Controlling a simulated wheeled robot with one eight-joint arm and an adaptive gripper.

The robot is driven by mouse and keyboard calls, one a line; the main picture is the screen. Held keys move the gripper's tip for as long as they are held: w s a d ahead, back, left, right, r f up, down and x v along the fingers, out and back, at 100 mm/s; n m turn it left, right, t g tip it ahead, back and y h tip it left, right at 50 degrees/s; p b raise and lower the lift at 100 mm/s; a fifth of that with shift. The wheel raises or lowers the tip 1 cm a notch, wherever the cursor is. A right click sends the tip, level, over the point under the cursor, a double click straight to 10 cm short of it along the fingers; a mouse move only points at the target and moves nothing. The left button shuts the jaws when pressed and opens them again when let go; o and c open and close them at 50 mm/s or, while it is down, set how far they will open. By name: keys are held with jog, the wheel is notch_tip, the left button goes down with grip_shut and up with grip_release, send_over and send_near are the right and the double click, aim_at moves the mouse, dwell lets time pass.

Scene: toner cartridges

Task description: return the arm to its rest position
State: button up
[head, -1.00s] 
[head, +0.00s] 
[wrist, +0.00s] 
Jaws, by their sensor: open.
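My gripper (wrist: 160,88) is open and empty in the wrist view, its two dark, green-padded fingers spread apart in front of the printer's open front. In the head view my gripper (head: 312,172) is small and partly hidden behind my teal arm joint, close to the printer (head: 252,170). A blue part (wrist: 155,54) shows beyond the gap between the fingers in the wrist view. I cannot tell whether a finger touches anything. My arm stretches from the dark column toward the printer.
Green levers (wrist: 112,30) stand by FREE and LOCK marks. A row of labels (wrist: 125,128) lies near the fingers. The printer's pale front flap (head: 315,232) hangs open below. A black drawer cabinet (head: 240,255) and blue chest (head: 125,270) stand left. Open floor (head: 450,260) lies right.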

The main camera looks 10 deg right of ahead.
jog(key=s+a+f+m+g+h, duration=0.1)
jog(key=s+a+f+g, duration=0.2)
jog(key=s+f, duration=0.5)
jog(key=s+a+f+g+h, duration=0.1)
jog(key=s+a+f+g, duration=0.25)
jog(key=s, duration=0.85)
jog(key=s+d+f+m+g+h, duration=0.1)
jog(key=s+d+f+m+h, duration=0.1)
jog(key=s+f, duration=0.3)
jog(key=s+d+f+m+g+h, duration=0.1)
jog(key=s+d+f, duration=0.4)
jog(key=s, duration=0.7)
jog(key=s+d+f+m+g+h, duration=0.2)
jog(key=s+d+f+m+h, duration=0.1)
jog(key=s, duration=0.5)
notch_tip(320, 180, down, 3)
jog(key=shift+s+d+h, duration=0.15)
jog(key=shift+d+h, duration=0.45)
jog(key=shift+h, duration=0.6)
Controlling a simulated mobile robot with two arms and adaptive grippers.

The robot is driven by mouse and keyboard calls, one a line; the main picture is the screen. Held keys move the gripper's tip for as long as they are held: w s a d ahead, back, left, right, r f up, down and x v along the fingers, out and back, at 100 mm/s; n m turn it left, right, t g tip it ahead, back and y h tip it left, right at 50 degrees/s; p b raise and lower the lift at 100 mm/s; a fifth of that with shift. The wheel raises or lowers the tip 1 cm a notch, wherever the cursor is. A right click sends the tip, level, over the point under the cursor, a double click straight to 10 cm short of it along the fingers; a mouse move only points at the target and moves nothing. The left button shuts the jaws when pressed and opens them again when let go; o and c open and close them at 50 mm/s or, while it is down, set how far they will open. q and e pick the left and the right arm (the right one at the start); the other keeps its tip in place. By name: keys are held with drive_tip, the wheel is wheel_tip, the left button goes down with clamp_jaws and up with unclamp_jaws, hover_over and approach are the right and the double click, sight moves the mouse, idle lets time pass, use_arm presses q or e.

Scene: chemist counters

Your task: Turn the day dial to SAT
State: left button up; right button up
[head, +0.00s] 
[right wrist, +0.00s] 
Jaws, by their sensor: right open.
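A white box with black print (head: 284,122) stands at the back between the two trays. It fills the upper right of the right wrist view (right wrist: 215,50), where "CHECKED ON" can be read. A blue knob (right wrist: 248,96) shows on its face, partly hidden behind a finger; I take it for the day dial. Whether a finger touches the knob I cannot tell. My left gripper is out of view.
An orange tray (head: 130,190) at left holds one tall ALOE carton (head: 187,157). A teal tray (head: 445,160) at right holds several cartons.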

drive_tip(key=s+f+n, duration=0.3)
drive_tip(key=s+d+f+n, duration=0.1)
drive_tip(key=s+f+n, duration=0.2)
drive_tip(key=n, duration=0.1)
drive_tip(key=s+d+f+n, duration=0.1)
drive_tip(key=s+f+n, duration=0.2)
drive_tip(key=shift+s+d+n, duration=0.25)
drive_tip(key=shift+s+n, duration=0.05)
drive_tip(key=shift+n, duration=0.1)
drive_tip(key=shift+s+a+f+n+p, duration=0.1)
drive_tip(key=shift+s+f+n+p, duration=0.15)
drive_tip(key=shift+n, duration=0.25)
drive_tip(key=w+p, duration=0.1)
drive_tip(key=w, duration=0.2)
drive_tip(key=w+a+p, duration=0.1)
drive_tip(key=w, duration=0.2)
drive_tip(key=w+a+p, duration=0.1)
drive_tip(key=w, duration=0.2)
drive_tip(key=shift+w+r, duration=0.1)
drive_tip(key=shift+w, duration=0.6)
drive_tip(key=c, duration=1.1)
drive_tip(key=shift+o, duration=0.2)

= WHAT YOU WILL DO =
Nothing should be left out: repeat all of the data exactly.

= COMPLETED EXERCISE =
Controlling a simulated wheeled robot with one eight-joint arm and an adaptive gripper.

The robot is driven by mouse and keyboard calls, one a line; the main picture is the screen. Held keys move the gripper's tip for as long as they are held: w s a d ahead, back, left, right, r f up, down and x v along the fingers, out and back, at 100 mm/s; n m turn it left, right, t g tip it ahead, back and y h tip it left, right at 50 degrees/s; p b raise and lower the lift at 100 mm/s; a fifth of that with shift. The wheel raises or lowers the tip 1 cm a notch, wherever the cursor is. A right click sends the tip, level, over the point under the cursor, a double click straight to 10 cm short of it along the fingers; a mouse move only points at the target and moves nothing. The left button shuts the jaws when pressed and opens them again when let go; o and c open and close them at 50 mm/s or, while it is down, set how far they will open. By name: keys are held with jog, the wheel is notch_tip, the left button goes down with grip_shut and up with grip_release, send_over and send_near are the right and the double click, aim_at moves the mouse, dwell lets time pass.

Scene: toner cartridges

Task description: return the arm to its rest position
State: button up
[head, -1.00s] 
[head, +0.00s] 
[wrist, +0.00s] 
Jaws, by their sensor: open.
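My gripper (wrist: 160,88) is open and empty in the wrist view, its two dark, green-padded fingers spread apart in front of the printer's open front. In the head view my gripper (head: 312,172) is small and partly hidden behind my teal arm joint, close to the printer (head: 252,170). A blue part (wrist: 155,54) shows beyond the gap between the fingers in the wrist view. I cannot tell whether a finger touches anything. My arm stretches from the dark column toward the printer.
Green levers (wrist: 112,30) stand by FREE and LOCK marks. A row of labels (wrist: 125,128) lies near the fingers. The printer's pale front flap (head: 315,232) hangs open below. A black drawer cabinet (head: 240,255) and blue chest (head: 125,270) stand left. Open floor (head: 450,260) lies right.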

The main camera looks 10 deg right of ahead.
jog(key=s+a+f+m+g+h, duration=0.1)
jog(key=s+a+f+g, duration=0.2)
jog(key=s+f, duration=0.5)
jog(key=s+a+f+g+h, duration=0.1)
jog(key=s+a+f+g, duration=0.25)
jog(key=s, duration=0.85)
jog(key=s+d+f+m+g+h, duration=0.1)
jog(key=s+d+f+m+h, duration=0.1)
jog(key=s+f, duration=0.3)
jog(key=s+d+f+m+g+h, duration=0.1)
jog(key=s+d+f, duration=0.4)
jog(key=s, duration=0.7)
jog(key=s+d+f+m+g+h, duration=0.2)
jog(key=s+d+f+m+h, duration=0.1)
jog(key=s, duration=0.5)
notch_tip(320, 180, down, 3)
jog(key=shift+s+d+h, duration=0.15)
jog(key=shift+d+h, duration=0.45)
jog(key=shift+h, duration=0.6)
Controlling a simulated mobile robot with two arms and adaptive grippers.

The robot is driven by mouse and keyboard calls, one a line; the main picture is the screen. Held keys move the gripper's tip for as long as they are held: w s a d ahead, back, left, right, r f up, down and x v along the fingers, out and back, at 100 mm/s; n m turn it left, right, t g tip it ahead, back and y h tip it left, right at 50 degrees/s; p b raise and lower the lift at 100 mm/s; a fifth of that with shift. The wheel raises or lowers the tip 1 cm a notch, wherever the cursor is. A right click sends the tip, level, over the point under the cursor, a double click straight to 10 cm short of it along the fingers; a mouse move only points at the target and moves nothing. The left button shuts the jaws when pressed and opens them again when let go; o and c open and close them at 50 mm/s or, while it is down, set how far they will open. q and e pick the left and the right arm (the right one at the start); the other keeps its tip in place. By name: keys are held with drive_tip, the wheel is wheel_tip, the left button goes down with clamp_jaws and up with unclamp_jaws, hover_over and approach are the right and the double click, sight moves the mouse, idle lets time pass, use_arm presses q or e.

Scene: chemist counters

Your task: Turn the day dial to SAT
State: left button up; right button up
[head, +0.00s] 
[right wrist, +0.00s] 
Jaws, by their sensor: right open.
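A white box with black print (head: 284,122) stands at the back between the two trays. It fills the upper right of the right wrist view (right wrist: 215,50), where "CHECKED ON" can be read. A blue knob (right wrist: 248,96) shows on its face, partly hidden behind a finger; I take it for the day dial. Whether a finger touches the knob I cannot tell. My left gripper is out of view.
An orange tray (head: 130,190) at left holds one tall ALOE carton (head: 187,157). A teal tray (head: 445,160) at right holds several cartons.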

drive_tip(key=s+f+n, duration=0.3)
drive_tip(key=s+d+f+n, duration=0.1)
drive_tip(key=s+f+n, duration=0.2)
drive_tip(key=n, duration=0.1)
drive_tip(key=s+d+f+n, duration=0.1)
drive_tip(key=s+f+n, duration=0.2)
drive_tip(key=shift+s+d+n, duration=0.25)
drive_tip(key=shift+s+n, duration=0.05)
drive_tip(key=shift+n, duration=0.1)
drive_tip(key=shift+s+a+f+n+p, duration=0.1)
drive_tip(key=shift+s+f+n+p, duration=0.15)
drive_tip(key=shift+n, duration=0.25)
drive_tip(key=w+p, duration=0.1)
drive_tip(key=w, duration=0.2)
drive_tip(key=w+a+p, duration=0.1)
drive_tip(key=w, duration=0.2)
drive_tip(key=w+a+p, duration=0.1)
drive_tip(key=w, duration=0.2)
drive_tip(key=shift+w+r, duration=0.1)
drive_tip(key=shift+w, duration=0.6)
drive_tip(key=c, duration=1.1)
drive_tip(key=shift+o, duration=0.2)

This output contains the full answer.